From The Help, a scene that really stuck out to me was the scene in which Skeeter and Charlotte, are positioned in front of the mirror in Charlotte’s room. This scene, one of the first encounters that we are introduced their relationship as mother and daughter. We see that Charlotte is pressuring Skeeter to try on clothes, jewelry, hairstyles that aren’t really her style, in hopes that she would wear such clothes on a date with a man. There are a few seconds where the camera is showing us the reflection of both Charlotte and Skeeter looking into the mirror where Charlotte is standing behind Skeeter. The use of the reflected image of the mirror suggests that what we see of Skeeter and her mother is symbolic of the way that Charlotte wants her daughter to reflect herself. Additionally, because Charlotte is standing behind Skeeter, she wants to exert some sort of dominance over her, as she peers down at her in the mirrored image but also as her body frames Skeeter’s body.

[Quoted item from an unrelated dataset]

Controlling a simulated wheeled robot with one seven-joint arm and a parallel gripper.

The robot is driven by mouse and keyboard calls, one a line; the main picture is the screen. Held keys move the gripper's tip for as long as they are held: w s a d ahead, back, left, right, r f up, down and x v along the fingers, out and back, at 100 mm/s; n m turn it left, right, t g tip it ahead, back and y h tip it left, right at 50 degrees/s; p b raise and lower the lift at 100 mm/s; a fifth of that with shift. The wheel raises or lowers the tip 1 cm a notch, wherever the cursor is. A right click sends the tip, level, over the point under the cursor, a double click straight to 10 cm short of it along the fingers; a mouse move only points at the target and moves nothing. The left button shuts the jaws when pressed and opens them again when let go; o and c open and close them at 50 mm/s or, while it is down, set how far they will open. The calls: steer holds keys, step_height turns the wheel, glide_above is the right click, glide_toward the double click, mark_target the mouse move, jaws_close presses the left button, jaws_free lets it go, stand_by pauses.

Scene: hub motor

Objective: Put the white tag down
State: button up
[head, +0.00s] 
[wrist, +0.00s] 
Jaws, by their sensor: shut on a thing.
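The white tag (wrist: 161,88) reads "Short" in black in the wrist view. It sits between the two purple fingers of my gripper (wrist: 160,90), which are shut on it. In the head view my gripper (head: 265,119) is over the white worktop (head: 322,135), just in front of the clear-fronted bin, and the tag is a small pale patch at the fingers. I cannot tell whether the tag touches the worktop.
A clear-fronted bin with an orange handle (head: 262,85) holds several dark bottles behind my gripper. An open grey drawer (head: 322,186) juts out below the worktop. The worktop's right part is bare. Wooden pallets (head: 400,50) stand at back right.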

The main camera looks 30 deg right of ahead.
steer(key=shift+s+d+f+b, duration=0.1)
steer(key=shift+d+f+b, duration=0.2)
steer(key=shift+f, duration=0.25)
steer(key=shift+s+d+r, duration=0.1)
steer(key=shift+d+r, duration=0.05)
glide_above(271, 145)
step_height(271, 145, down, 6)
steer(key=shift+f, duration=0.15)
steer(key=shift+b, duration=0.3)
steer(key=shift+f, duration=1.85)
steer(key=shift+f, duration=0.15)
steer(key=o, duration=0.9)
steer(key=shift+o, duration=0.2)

This is supported by Williams argument in Something Else Besides a Mother where she states,
“Clearly, the paralleled closeness and similarity of mother to daughter sets up a situation of significant mirroring that is most apparent in these films. One effect of this mirroring is that although the mother gains a kind of vicarious superiority by association with a superior daughter, she inevitably begins to feel inadequate to so superior a being and thus, in the end, to feel inferior. Embroiled in a relationship that is so close, mother and daughter nevertheless seem destines to lose one another through this very closeness” (479).

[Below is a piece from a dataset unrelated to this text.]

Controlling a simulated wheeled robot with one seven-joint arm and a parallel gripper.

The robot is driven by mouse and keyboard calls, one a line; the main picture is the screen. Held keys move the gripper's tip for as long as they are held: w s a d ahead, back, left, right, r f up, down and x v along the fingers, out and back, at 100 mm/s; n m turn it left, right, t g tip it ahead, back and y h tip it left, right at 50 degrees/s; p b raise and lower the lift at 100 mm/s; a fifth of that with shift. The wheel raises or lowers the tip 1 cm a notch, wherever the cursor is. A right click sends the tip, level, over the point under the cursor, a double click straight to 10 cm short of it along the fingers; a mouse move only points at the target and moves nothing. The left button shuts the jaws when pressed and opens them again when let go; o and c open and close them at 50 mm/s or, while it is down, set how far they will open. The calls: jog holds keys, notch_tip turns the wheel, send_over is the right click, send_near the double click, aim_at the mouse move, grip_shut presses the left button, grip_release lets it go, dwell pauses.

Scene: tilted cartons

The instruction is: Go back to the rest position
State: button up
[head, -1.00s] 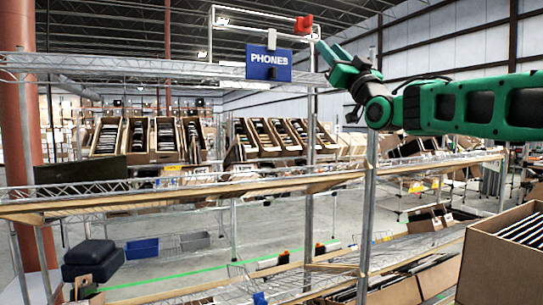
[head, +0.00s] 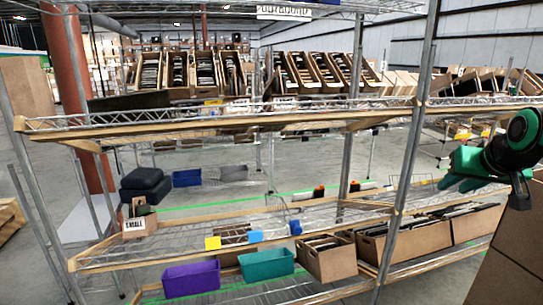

I took this claim quite literally and applied it to The Help by singling out a scene that uses a mirror. Since Williams is speaking about the way that mothers seek to cultivate daughters to become their respectable mothers, the mirror is a cinematic way of suggesting a reflection without expressing it explicitly in dialogue. Throughout the film, we see Charlotte attempting to remain a superior figure in Skeeter’s life, although Skeeter exemplifies just as much superiority from going to college. The scene that I mentioned is especially important in establishing the way the mother tries to keep her superiority before she inevitably accepts her inferiority later in the film.